I have been a member of the MXGM for several years. I'm just a general member, an organizer and volunteer. Anyone can become a member and we are always recruiting, and we're always encouraging people to join.
And yes: Reparations are in order. I am a member of the MXGM so all the principles I agree with--the ending of sexist oppression of women in particular, as a woman. I believe sexism is ignored in the black community. It wasn't until during my time enrolled in an all-women's college, that I developed an understanding of sexism in the African American community. Sexism, classism and racism are all issues that should be addressed.
The city recently launched a marketing plan. What do you want to see out of this ?
I hope that the marketing plan would increase tourism. With tourism comes dollars, yet tourists have to have reasons to come to Jackson, and ... Jackson needs more reasons.

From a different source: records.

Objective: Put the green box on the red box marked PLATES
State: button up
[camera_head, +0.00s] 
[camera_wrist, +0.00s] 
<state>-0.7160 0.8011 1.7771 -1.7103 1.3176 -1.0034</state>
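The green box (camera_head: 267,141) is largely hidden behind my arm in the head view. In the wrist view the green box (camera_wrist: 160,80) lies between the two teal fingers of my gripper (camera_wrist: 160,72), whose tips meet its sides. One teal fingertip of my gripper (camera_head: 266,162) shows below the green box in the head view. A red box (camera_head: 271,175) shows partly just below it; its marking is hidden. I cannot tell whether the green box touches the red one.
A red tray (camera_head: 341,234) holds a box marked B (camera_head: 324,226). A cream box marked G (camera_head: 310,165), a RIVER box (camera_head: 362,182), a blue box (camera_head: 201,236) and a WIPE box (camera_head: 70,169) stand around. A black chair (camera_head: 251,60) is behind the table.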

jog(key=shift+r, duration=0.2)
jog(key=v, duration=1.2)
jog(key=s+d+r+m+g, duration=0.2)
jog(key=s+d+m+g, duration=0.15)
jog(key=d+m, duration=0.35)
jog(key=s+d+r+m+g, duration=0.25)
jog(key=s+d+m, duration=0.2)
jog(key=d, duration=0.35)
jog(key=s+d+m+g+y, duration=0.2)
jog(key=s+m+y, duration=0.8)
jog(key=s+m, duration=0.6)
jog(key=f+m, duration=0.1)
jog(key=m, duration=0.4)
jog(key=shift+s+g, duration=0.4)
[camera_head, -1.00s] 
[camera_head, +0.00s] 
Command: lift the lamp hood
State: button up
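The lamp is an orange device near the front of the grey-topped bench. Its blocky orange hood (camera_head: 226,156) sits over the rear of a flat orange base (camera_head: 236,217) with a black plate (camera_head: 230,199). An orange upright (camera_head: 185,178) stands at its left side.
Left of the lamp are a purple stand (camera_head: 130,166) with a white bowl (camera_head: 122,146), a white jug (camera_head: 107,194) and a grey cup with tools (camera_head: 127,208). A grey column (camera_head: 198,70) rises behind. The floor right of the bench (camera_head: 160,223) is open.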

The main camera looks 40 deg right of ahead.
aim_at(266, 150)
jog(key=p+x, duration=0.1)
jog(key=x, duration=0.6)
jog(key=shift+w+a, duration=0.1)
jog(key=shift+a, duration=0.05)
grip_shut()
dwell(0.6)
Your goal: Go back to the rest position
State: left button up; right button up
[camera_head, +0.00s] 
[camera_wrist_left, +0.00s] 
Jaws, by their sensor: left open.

People still think very negatively of Mississippi and ignore the fact that our issues are not just unique to Mississippi; it's really unique to the American society in general.
What are your concerns about stalled development projects such as the Old Capitol Green and Farish Street?
Any project that would improve the look of Jackson, the sound, the smell, the whole feel of Jackson, then my initial response is: Yes. I am for it. Let's do everything in our power collectively between the private and public sector to move the projects forward. That is if the project is not detrimental to the residents of Jackson.
If elected as Ward 7's councilwoman, what would be the three priorities you would focus on?
Better use of vacant lots and dilapidated buildings; community policing to address crime and education; emphasizing more parental involvement.